Sweet! I think I'll call him Ponyta, because he's a horse in a video game, and there are like three, so I might as well.

I head through the gate, and as it turns out yes, the northern one is open and I can pass through. That or the guard just doesn't give a good goddamn any more, and he's just letting the most crazy-looking people he sees through. Either way, George, Ponyta and I head on through.

Katakana says: Arrow Dog.
And are instantly greeted by a traveling freak show! Neat. I know the one on the ground is a Babble, but the one in the air? He's a bat/cat demon of some form, so I'll call him... Pumon, which is a combination of pussycat, and demon. I know it's bad, but I'm tired enough that it was going to be that, or smashing my head on the keyboard and calling it that.

I never could figure out why these were named Gizmo.
Uhhh... and for these guys, I'm going to go with Bloud, because they're bastards, and they're clouds. Why are they bastards? Well first of all, look at them. Don't they just look like bastards? And on top of that, I'm pretty sure one of them poisoned me... Or it might have been the battle before that... or it might have been that hooker. Anyway it's a few screens later, when my party member is dying of the bubonic crotch plague, or whatever, that I spot this:

I'd be careful: technically this IS a House on the Borderland.
A small building in the middle of nowhere? This can only end well. Perhaps a merchant of some sort? Let's find out, shall we?

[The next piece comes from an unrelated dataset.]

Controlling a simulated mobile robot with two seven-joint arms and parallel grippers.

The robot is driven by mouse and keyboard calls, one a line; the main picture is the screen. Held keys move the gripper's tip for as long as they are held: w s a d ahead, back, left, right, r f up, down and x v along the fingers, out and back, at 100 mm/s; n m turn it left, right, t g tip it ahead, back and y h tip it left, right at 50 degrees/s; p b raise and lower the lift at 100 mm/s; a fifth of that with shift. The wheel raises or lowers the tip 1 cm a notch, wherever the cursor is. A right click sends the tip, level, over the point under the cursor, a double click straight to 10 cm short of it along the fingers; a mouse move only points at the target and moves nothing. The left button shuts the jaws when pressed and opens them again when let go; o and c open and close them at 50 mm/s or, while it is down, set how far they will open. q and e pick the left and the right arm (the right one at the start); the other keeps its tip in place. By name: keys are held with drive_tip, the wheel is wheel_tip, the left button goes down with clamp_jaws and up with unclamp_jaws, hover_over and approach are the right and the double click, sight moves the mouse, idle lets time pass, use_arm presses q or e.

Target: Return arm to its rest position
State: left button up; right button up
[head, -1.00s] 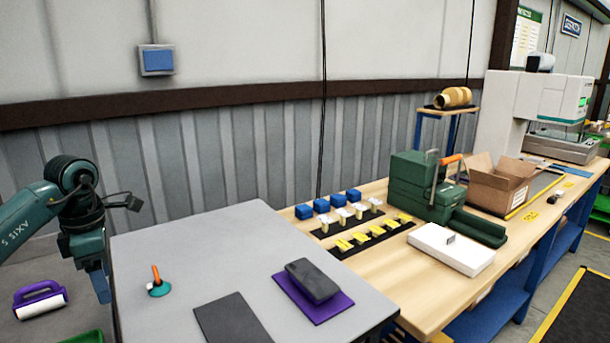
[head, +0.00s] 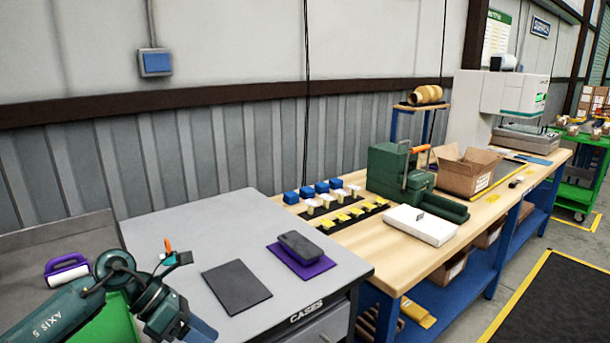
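My left arm, dark green, comes in from the lower left in the head view. Its wrist is bent down toward the bottom edge, in front of the near left corner of the grey table (head: 190,232). Only a blue-grey part of my left gripper (head: 202,331) shows at the bottom edge; both fingertips cannot be made out, nor anything held. An orange-handled tool (head: 168,244) on the grey table is partly hidden behind the wrist. My right arm and gripper are not in view.
A dark slab (head: 236,287) and a grey block (head: 300,244) on a purple mat (head: 318,268) lie on the grey table. A purple-handled roller (head: 67,270) and a green bin (head: 112,322) are by my left arm. A wooden bench (head: 395,262) adjoins at right.

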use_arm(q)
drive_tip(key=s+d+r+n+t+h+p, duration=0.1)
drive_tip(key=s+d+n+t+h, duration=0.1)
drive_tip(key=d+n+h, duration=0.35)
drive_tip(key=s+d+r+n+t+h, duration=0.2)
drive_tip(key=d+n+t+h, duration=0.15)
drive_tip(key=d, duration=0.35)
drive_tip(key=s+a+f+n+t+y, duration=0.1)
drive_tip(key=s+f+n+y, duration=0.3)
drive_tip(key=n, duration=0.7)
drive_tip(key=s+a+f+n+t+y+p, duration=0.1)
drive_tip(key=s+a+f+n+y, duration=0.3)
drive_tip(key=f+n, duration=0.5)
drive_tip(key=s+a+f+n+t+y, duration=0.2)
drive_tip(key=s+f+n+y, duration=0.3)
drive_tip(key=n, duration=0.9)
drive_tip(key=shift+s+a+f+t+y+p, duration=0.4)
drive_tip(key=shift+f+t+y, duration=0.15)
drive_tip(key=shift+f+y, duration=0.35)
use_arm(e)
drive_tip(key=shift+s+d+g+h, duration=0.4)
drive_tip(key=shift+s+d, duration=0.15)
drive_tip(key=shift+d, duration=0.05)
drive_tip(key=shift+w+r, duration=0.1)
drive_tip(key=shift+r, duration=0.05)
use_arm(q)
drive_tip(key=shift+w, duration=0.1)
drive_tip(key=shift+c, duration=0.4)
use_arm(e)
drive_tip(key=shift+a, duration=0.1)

At least having churches as save points means you don't have to slog back to a king like with older Dragon Quests.
Not a weapon shop, but also not a bad thing to have. I get George cured up, and take the time to heal up and save. This church seems a lot nicer than the big city churches I've been to so far, so I'm going to spend a bit of time here, and call it quits for the day. I've fallen asleep twice now, and don't think I can concentrate anymore.

So before my head hits the keyboard, I'll be back tomorrow for more, and till then you guys flail ghjyu.